Multicast Networking Research

The recent success of multicast applications such as Internet teleconferencing, distributed interactive simulation, and data dissemination applications illustrate the tremendous potential of applications built upon wide-area multicast communication services. Our ongoing research is focussed in three key areas of multicast networks: reliable multicast protocols, call admission in multicast networks, and multicast flow control.

Reliable Multicast Protocols

While some multicast applications (such as video and voice) do not require reliable data transfer, others (such as shared whiteboards and data dissemination) do. The requirement of reliable data transfer for this last set of applications poses a difficult challenge to network designers - how to design and implement a reliable multicast protocol that can handle 100s or 1000s of participants. We are currently pursuing several related efforts in the area of reliable multicast protocols.

Our work in [Tows97:Comparison] compared the throughput of a generic sender-oriented relaible multicast protocol and two receiver-oriented protocols. While our analyses demonstrated the general superiority of a receiver-based approach, it also demonstrated that the superiority of one approach over another depended subtly on the assumptions made about the multicast session (e.g., whether communication was 1-many or many-many). Our work in [Yama97:Delay] extended that work by examining the delay performance of the three protocols.
Different forms of structuring the error recovery process process were examined in [Kase97:Scalable,Kase98:Comparison] with the former demonstrating the considerable performance gains that can be achieved by dedicating a small number of multicast channel solely for error recovery use. In the latter work [Kase98:Comparison], we compared server-based and receiver-based multicast error recovery, demonstrating that a server-based approach yields both higher protocol throughput and lower network bandwidth usage.
In [NBT], an FEC-based approach to multicast error recovery was combined with ARQ to achieve scalable reliable multicast with a large numbers of users.
Finally, in [Yajn96] we measured and analyzed the packet loss process of MBone multicast sessions; of particular concern to us there was the spatial and temporal correlation in packet loss.

Multicast Flow Control

In our flow control work in [Bhat98:Efficient] we examined the use of multiple multicast groups with a different purpose in mind - striping a file's data across the multiple multicast channels at different rates in order to accommodate the differing receive capabilities of a heterogeneous receiver population. Our goal there was to minimize various measures of the amount of time needed to reliably transfer the file to all receivers.

Multicast Call Admission

[Firoiu 96] addresses the multicast admission control issue, presenting a general framework for admission control and resource reservation for multicast sessions.
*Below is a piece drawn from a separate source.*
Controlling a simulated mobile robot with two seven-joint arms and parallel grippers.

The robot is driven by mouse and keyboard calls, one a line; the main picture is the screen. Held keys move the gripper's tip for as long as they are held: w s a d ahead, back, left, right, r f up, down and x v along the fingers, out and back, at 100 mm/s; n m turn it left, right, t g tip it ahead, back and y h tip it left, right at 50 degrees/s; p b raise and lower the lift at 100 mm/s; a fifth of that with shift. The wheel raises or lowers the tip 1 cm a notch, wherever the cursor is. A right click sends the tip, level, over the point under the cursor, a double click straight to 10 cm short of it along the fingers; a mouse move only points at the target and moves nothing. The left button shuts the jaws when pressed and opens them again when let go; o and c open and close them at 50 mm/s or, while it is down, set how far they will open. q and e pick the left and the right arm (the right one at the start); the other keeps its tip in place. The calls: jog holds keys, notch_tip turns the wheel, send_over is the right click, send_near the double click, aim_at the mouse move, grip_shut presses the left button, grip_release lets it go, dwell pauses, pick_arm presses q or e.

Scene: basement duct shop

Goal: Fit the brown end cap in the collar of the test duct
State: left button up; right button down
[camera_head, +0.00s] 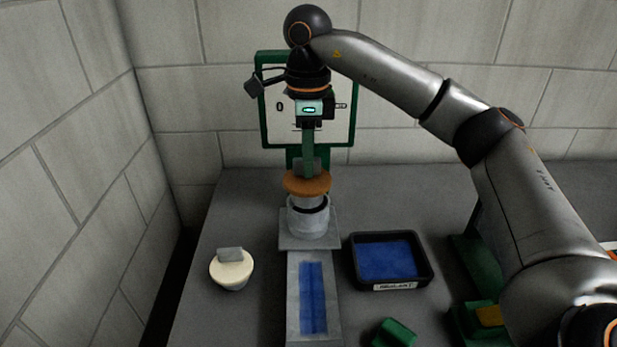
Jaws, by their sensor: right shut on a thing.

Within this framework, efficient and practical algorithms that aim to efficiently utilize network resources are developed. The problem of admission control is decomposed into several subproblems that include: the division of end-to-end QoS requirements into local QoS requirements, the mapping of local QoS requirements into resource requirements, and the reclamation of resources allocated in excess.

References

[Bhat98:Efficient]: S. Bhattacharyya, J. Kurose, D. Towsley, R. Nagarajan, ``Efficient Multicast Flow Control using Multiple Multicast Groups,'' to appear in IEEE Infocom98, (San Francisco, April 1998). The technical Report 97-15, version of this paper is available.
[Firoiu 96]: V. Firoiu, D. Towsley, "Call Admission and Resource Reservation for Multicast Sessions," IEEE INFOCOM'96 (San Francisco). See also: V. Firoiu, D. Towsley, "Call Admission and Resource Reservation for Multicast Sessions," Univ. of Massachusetts Techincal Report UM-CS-1995-017, revised 1996.
[Kase98:Comparison]: S. Kasera, J. Kurose, D. Towsley, ``A Comparison of Server-Based and Receiver-Based Local Recovery Approaches for Scalable Reliable Multicast,'' to appear in IEEE Infocom98, (San Francisco, April 1998). (a prepublication copy is not yet available on-line)
[Kase97:Scalable]: S. Kasera, J. Kurose, D. Towsley, ``Scalable Reliable Multicast Using Multiple Multicast Groups,'' 1997 ACM Sigmetrics Conference, April 1997.
[NBT]: J. Nonnenmacher, E. Biersack, D. Towsley. "Parity-Based Loss Recovery for Reliable Multicast Transmission," Technical Report 97-17, Dept. of Computer Science, Univ. of Massachusetts, March 1997. A shorter version of this paper appear in Proc. 1997 ACM SigComm Conference, (Cannes, France, Sept. 1997).
[Tows97:Comparison]: D. Towsley, J. Kurose, S. Pingali, ``A Comparison of Sender-Initiated and Receiver-Initiated Reliable Multicast Protocols," IEEE Journal on Selected Areas in Communications, April 1997.
[Yajn96]: M. Yajnik, J. Kurose, D. Towsley, ``Packet Loss Correlation in the MBone Multicast Network,'' IEEE Global Internet Conf. (London, Nov. 1996). See also: M. Yajnik, J. Kurose, D. Towsley, "Packet Loss Correlation in the MBone Multicast Network" Technical Report UM-CS-96-32, Computer Science Department, University of Massachusetts, 1996.
[Yama97:Delay]: M. Yamamoto, J. Kurose, D. Towsley, H. Ikeda, ``A Delay Analysis of Sender-Initiated and Receiver-Initiated Reliable Multicast Protocols,'' Proc. IEEE Infocom97, (Kobe Japan, April 97).

Last modified: 12/97